◆ **RECORDED INFORMATION**
╔══

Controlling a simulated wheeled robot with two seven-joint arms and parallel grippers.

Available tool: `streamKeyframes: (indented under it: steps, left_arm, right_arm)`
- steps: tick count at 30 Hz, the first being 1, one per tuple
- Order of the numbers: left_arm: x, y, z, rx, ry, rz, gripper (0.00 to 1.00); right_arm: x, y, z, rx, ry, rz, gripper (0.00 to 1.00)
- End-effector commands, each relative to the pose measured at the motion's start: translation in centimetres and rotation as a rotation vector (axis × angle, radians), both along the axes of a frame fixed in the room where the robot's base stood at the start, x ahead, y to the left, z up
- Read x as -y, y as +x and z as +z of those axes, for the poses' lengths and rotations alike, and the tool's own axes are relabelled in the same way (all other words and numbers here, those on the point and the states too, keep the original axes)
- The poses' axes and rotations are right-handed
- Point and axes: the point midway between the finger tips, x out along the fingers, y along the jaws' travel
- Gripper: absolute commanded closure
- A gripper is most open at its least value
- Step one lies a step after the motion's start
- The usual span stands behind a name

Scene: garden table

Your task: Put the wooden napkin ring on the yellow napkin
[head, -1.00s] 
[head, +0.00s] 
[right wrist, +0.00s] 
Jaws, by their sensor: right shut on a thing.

╚══

◆ **DESCRIPTION OF THE TASK**
Transcribe all lines as written.

◆ **FULL SOLUTION**
Controlling a simulated wheeled robot with two seven-joint arms and parallel grippers.

Available tool: `streamKeyframes: (indented under it: steps, left_arm, right_arm)`
- steps: tick count at 30 Hz, the first being 1, one per tuple
- Order of the numbers: left_arm: x, y, z, rx, ry, rz, gripper (0.00 to 1.00); right_arm: x, y, z, rx, ry, rz, gripper (0.00 to 1.00)
- End-effector commands, each relative to the pose measured at the motion's start: translation in centimetres and rotation as a rotation vector (axis × angle, radians), both along the axes of a frame fixed in the room where the robot's base stood at the start, x ahead, y to the left, z up
- Read x as -y, y as +x and z as +z of those axes, for the poses' lengths and rotations alike, and the tool's own axes are relabelled in the same way (all other words and numbers here, those on the point and the states too, keep the original axes)
- The poses' axes and rotations are right-handed
- Point and axes: the point midway between the finger tips, x out along the fingers, y along the jaws' travel
- Gripper: absolute commanded closure
- A gripper is most open at its least value
- Step one lies a step after the motion's start
- The usual span stands behind a name

Scene: garden table

Your task: Put the wooden napkin ring on the yellow napkin
[head, -1.00s] 
[head, +0.00s] 
[right wrist, +0.00s] 
Jaws, by their sensor: right shut on a thing.

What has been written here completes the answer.